Theft scandal rocks the British Museum after 2,000 items were stolen

In 2021, the British Museum was alerted that part of its collection had been stolen or was at least missing.

Theft scandal rocks the British Museum after 2,000 items were stolen
An employee poses as he views examples of Benin bronzes which, together with collections such as the Parthenon sculptures, are the subject of talks of their return to countries of origin, displayed at the British Museum in London, Britain, January 25, 2023. REUTERS/Toby Melville/File Photo

The backstory: There’s a 1963 law in the UK that makes it illegal to return items in the British Museum to the countries they came from. It’s become a big international issue, with countries like Nigeria and Greece trying to get cultural treasures back into their own hands for them to preserve and share with the rest of the world. One of the major reasons that institutions have given for keeping these artifacts is that the British Museum is able to protect and care for these objects in a way that their home countries may not be able to.
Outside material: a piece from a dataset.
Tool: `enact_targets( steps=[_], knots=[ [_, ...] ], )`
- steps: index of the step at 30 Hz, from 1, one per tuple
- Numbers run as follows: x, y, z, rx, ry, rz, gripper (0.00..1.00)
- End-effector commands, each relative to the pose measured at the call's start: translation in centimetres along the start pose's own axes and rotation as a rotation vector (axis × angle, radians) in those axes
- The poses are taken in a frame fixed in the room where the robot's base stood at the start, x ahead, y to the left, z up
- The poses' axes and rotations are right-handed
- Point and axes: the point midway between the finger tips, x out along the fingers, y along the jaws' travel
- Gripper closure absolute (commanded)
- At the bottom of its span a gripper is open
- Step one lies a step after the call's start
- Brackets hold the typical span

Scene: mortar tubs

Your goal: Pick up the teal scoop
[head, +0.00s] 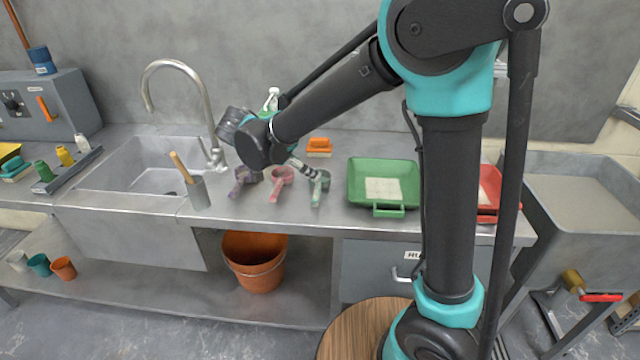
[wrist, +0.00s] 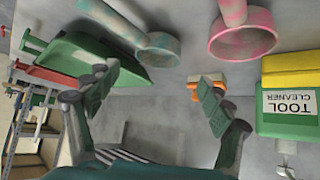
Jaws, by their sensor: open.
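The teal scoop (head: 318,188) lies on the steel counter as the rightmost of a row of three scoops, its handle toward the front edge.
A pink scoop (head: 282,178) and a purple scoop (head: 244,176) lie to the left. A green tray (head: 384,211) stands to the right. A bottle labelled tool cleaner (wrist: 288,108) stands near my right finger in the wrist view.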

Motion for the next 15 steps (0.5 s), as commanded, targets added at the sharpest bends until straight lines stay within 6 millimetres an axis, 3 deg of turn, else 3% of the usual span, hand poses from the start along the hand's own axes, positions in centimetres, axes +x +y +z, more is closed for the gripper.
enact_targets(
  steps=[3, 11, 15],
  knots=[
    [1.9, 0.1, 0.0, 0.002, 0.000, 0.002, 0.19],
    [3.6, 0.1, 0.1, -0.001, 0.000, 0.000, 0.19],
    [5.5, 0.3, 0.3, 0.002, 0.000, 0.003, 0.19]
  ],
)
More recently: In 2021, the British Museum was alerted that part of its collection had been stolen or was at least missing. One gem dealer, Malcolm Hay, contacted the museum, saying he’d bought a gem on eBay and was worried it might be stolen, returning it to the museum in May 2021. And then, British-Danish art historian and dealer Ittai Gradel also reported seeing some strange objects up for auction on eBay that seemed to be part of a collection donated to the museum over 200 years ago in 1814.

Recently recovered emails show that Gradel told the museum that these things must’ve been stolen by someone who worked within the museum in some way. He was also vocal about how there were probably a lot more stolen things than what he’d seen. But the museum’s deputy director, Jonathan Williams, said that everything was “accounted for.” The British Museum does not have every object fully cataloged, which could make it easier for certain things to go “missing.”

The development: At the end of July, British Museum Director Hartwig Fischer announced he’d be stepping down, but it wasn’t clear why. Then in the last week, this stolen items fiasco really exploded. Last Wednesday, an employee of the museum was fired after being accused of stealing and trying to sell the items. He’s believed to have taken them from one of the museum’s storage rooms. The London police force also announced it was conducting an investigation, so there could definitely be criminal charges filed in the future.

That Friday, Fischer had to confirm his own resignation and make it effective immediately, saying that the museum hadn’t responded to the earlier alerts properly under his leadership. Deputy Director Williams also decided to leave, at least until the police investigation is over. On Saturday, the British Museum's chair of trustees, George Osborne, said that an estimate of around 2,000 items were believed to have been stolen. These missing things range from gold jewelry, semiprecious gems and crafted glass from all the way back in the 15th century BC to the 19th century AD.

Key comments:

"I will give you an estimate of around 2,000. But I have to say that's a very provisional figure," the museum's chair of trustees, George Osborne, said during an interview with BBC radio on Saturday. "We have started to recover some of the stolen items, which is a silver lining to a dark cloud.”

“Over the last few days I have been reviewing in detail the events around the thefts from the British Museum and the investigation into them,” British Museum Director Hartwig Fischer said in his resignation statement. “It is evident that the British Museum did not respond as comprehensively as it should have in response to the warnings in 2021, and to the problem that has now fully emerged. The responsibility for that failure must ultimately rest with the director.”

“One of the most insulting reasons that [the British Museum has] given [for keeping foreign cultural artifacts] is that the other countries that these items belong to would either not be able to take care of them or they are likely to be stolen,” Bell Ribeiro-Addy, a British MP and chair of the all-party parliamentary group on Afrikan reparations, said. “But you’ve got people in this country putting them on eBay.”